■ Task material ■
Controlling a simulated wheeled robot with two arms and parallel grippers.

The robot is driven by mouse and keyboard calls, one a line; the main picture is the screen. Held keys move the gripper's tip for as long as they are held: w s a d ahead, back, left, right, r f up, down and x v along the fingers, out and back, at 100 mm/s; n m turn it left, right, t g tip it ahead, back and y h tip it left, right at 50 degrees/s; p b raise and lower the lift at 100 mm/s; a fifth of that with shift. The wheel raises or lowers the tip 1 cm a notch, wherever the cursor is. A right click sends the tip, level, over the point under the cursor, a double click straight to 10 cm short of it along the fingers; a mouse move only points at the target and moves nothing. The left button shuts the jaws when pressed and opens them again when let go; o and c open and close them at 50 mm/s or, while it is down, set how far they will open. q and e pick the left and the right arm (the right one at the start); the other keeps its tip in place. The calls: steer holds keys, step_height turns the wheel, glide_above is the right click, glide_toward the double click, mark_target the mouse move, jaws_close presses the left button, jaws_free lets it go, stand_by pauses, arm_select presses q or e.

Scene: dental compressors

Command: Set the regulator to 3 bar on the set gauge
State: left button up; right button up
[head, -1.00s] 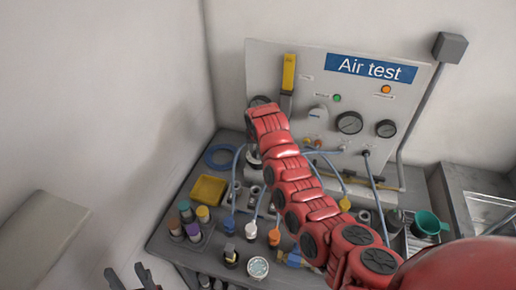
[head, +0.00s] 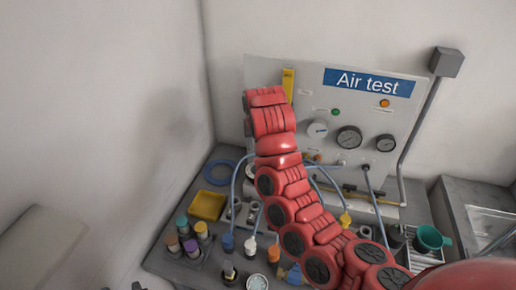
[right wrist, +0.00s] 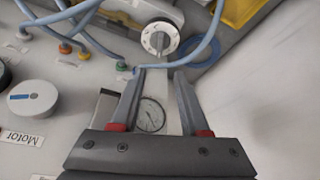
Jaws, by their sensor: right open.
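In the right wrist view, the regulator's round pale knob (right wrist: 160,38) lies ahead of my right gripper (right wrist: 159,71), beyond its fingertips. The gripper is open, with nothing between the tips. A small round gauge (right wrist: 150,115) with a white face shows between the fingers, nearer the palm; its reading is too small to make out. In the head view my right arm covers the regulator, the gauge and the gripper. Only a dark tip of my left gripper (head: 137,286) shows at the bottom edge.
The Air test panel (head: 425,90) carries two larger gauges (head: 349,138) and a Motor knob (right wrist: 33,98). Blue hoses (right wrist: 100,45) run close to the regulator knob and left fingertip. A yellow tray (head: 207,206) and several coloured-top bottles (head: 192,247) stand on the bench.

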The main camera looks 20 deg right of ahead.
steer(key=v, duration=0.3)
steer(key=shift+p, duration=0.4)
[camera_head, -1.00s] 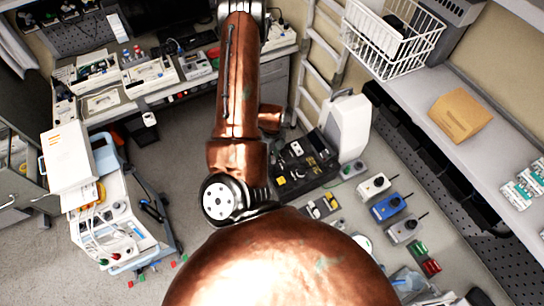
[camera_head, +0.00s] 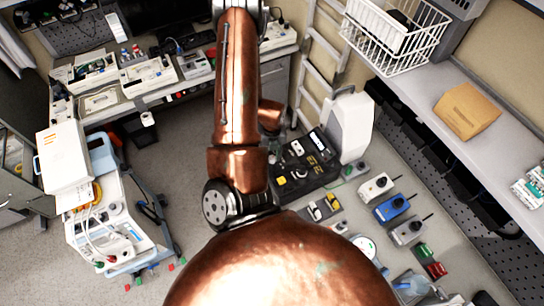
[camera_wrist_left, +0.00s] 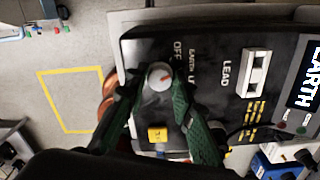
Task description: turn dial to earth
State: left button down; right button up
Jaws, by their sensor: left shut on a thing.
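The dial (camera_wrist_left: 159,76) is a small round pale knob with an orange mark, on the black panel of a tester (camera_wrist_left: 215,75). The mark points toward the right of the wrist picture, near the small "EARTH" and "LF" lettering; I cannot tell exactly which label it meets. "OFF" and "LEAD" are printed nearby. My left gripper (camera_wrist_left: 156,83) is shut on the dial, one green finger on each side. In the head view the black tester (camera_head: 318,168) stands on the floor beside my copper arm, which hides the gripper there. My right gripper is in neither view.
A yellow button (camera_wrist_left: 157,134) and a white switch (camera_wrist_left: 255,73) sit on the panel close to the fingers. Several small devices, including a blue one (camera_head: 391,208), stand to the right. A white cart (camera_head: 117,230) stands left, with bare floor between.

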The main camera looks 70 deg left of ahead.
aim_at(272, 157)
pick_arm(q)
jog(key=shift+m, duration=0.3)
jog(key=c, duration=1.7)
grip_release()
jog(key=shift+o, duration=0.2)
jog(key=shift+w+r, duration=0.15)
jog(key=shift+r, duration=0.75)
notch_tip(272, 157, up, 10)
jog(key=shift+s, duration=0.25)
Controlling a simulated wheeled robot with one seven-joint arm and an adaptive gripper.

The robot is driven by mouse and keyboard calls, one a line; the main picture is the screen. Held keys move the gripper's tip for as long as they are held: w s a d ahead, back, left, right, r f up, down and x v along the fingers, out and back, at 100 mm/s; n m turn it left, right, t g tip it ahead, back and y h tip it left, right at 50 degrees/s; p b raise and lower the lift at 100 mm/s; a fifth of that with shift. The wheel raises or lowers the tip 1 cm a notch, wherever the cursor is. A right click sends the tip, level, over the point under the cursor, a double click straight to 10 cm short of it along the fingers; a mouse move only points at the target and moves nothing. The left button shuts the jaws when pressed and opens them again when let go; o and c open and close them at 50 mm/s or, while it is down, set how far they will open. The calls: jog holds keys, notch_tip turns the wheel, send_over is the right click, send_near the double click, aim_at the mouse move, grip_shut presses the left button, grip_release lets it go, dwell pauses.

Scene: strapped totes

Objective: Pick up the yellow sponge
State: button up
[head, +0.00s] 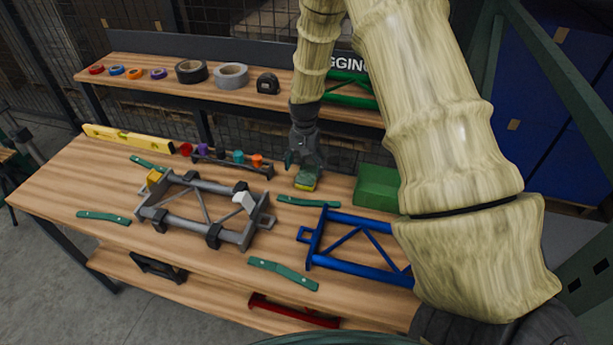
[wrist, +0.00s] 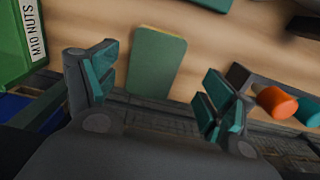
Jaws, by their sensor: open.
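The sponge (head: 305,182) lies on the wooden bench top, with a green upper face and a thin yellow edge. It also shows in the wrist view (wrist: 156,62) as a flat green block at top centre. My gripper (head: 304,166) is directly above it in the head view, pointing down. In the wrist view my gripper (wrist: 155,82) is open, its teal-padded fingers spread to the left and right of the sponge. The sponge appears beyond the fingertips, and I see no contact.
A green bin (head: 377,188) labelled M10 NUTS stands right of the sponge. A rack (head: 226,160) with coloured items is close on the left. A grey frame (head: 205,211), blue frame (head: 350,264) and green strips (head: 284,274) lie nearer. A raised shelf (head: 150,77) runs behind.

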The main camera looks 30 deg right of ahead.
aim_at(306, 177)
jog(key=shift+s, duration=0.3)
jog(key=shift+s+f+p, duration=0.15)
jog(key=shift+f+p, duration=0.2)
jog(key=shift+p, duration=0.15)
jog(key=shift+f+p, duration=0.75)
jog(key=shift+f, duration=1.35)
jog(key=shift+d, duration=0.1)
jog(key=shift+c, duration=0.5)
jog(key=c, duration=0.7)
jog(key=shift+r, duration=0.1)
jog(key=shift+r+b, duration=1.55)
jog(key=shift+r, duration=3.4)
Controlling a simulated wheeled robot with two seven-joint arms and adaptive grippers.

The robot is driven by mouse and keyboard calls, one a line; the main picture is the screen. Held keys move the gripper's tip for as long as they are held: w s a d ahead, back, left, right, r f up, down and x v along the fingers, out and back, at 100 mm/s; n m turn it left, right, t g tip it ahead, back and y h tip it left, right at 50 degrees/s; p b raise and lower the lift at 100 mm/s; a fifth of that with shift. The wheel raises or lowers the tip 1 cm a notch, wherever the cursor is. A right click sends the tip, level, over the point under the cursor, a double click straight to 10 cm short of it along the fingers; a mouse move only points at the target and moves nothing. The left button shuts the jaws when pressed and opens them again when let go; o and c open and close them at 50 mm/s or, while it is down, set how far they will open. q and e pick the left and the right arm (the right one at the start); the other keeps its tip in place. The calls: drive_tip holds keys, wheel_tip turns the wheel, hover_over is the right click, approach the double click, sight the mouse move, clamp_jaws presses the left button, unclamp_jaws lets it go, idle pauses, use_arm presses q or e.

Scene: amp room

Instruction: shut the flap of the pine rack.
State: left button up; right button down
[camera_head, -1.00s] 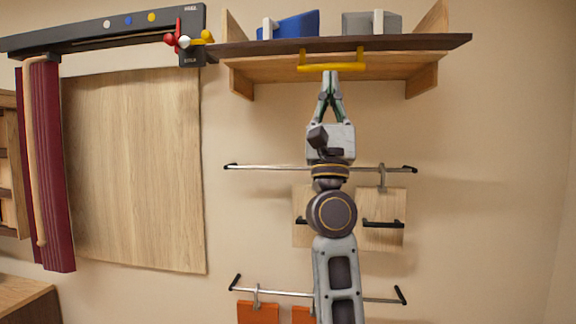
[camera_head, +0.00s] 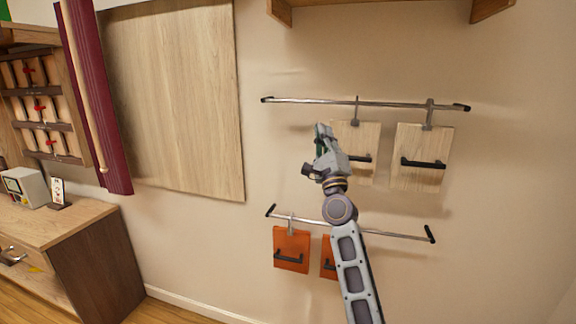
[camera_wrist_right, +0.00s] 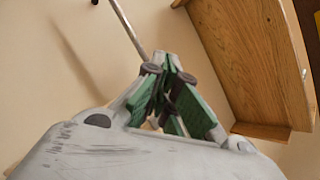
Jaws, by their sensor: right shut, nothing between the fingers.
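The pine rack (camera_head: 390,8) shows only as a strip of its underside and brackets at the top edge of the head view; its flap and yellow handle are out of that view. In the right wrist view the rack's wooden underside (camera_wrist_right: 250,60) is at the right, with a dark edge and a small yellow bit at the border; the flap's position cannot be told. My right gripper (camera_head: 321,132) is shut and empty, below the rack and apart from it, in front of the wall. Its closed fingers show in the right wrist view (camera_wrist_right: 168,75). My left gripper is not in view.
An upper metal rail (camera_head: 365,103) holds pale boards (camera_head: 422,150) with black handles, close behind my right gripper. A lower rail (camera_head: 385,232) holds orange boards (camera_head: 291,248). A wooden wall panel (camera_head: 175,95), maroon hanging (camera_head: 95,90) and cabinet (camera_head: 90,250) are left.

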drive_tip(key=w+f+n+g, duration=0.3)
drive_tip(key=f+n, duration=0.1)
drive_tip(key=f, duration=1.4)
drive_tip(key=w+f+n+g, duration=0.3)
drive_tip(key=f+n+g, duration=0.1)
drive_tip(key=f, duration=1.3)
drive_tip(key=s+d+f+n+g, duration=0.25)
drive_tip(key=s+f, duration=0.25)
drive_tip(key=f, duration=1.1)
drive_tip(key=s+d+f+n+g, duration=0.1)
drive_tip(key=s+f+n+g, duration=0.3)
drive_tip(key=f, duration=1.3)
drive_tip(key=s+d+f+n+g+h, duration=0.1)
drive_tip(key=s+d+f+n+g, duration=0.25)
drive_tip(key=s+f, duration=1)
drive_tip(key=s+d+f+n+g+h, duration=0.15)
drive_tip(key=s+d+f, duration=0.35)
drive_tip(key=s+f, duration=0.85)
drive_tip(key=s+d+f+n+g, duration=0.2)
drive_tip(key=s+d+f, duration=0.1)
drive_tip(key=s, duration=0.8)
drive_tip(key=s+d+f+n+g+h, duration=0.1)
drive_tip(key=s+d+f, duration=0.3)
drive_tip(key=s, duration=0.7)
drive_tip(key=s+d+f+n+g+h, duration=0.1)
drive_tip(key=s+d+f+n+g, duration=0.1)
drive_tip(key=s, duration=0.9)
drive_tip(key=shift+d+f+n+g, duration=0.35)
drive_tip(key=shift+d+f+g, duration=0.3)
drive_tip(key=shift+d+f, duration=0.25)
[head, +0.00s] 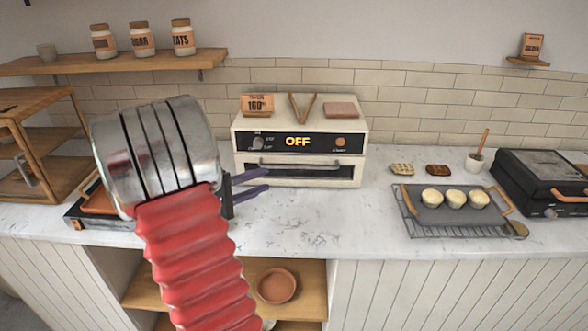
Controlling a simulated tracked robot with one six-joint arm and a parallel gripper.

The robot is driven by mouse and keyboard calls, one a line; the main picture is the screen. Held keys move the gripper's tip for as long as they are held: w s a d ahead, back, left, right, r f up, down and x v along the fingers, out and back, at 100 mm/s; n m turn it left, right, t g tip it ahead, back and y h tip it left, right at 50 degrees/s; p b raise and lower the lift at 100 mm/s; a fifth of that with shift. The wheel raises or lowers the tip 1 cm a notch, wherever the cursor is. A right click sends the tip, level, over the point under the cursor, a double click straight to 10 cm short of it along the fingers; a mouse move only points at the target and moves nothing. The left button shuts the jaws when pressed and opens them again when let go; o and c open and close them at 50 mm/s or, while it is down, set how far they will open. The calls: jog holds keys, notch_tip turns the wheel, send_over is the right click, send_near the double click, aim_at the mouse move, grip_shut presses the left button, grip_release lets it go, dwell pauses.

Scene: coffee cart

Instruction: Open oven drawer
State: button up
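The oven (303,138) is a cream box on the marble counter with a dark control panel that reads OFF. Its drawer (305,172) is the lower front, with a grey bar handle (313,163) across it; the drawer looks shut. My gripper (268,181) is left of the handle's middle, in front of the drawer's left part. Its two purple fingers point right and are spread apart. I see nothing between them, and I cannot tell whether a finger touches the oven front. My arm hides the counter left of the oven.
A wire rack (408,228) with a tray and pale pastries stands right, near a black grill (540,185). A wooden case (40,150) stands left. The counter (310,225) before the oven is clear. A timer sign (257,104) and tongs (300,108) are on the oven.

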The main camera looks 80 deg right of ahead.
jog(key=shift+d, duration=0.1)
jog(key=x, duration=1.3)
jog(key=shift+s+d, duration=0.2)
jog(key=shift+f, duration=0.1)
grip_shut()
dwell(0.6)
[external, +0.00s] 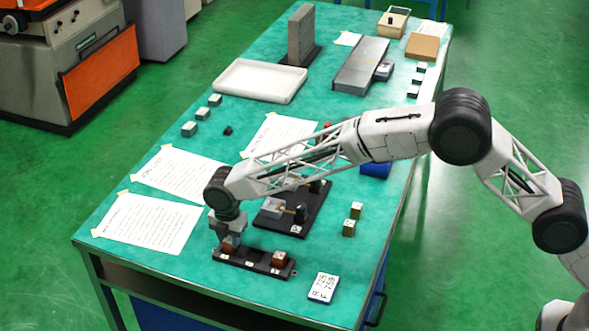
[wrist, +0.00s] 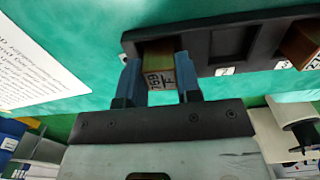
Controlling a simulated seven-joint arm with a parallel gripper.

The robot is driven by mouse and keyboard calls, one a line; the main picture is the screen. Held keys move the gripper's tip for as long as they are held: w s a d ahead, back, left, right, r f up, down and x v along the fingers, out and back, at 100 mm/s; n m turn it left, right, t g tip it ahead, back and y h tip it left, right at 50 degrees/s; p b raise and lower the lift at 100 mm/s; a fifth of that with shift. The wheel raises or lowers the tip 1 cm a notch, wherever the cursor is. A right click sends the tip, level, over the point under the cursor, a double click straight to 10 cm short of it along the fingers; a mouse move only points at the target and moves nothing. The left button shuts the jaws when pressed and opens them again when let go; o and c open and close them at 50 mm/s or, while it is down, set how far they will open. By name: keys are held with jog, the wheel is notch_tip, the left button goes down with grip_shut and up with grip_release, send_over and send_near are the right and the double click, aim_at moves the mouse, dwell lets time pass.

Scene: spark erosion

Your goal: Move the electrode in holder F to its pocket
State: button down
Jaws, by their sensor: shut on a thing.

■ What to produce ■
Set down, exactly and in full, the lines from the one containing "State: button down" through the end of the entries; no other line belongs.

■ Solution to the exercise ■
State: button down
Jaws, by their sensor: shut on a thing.

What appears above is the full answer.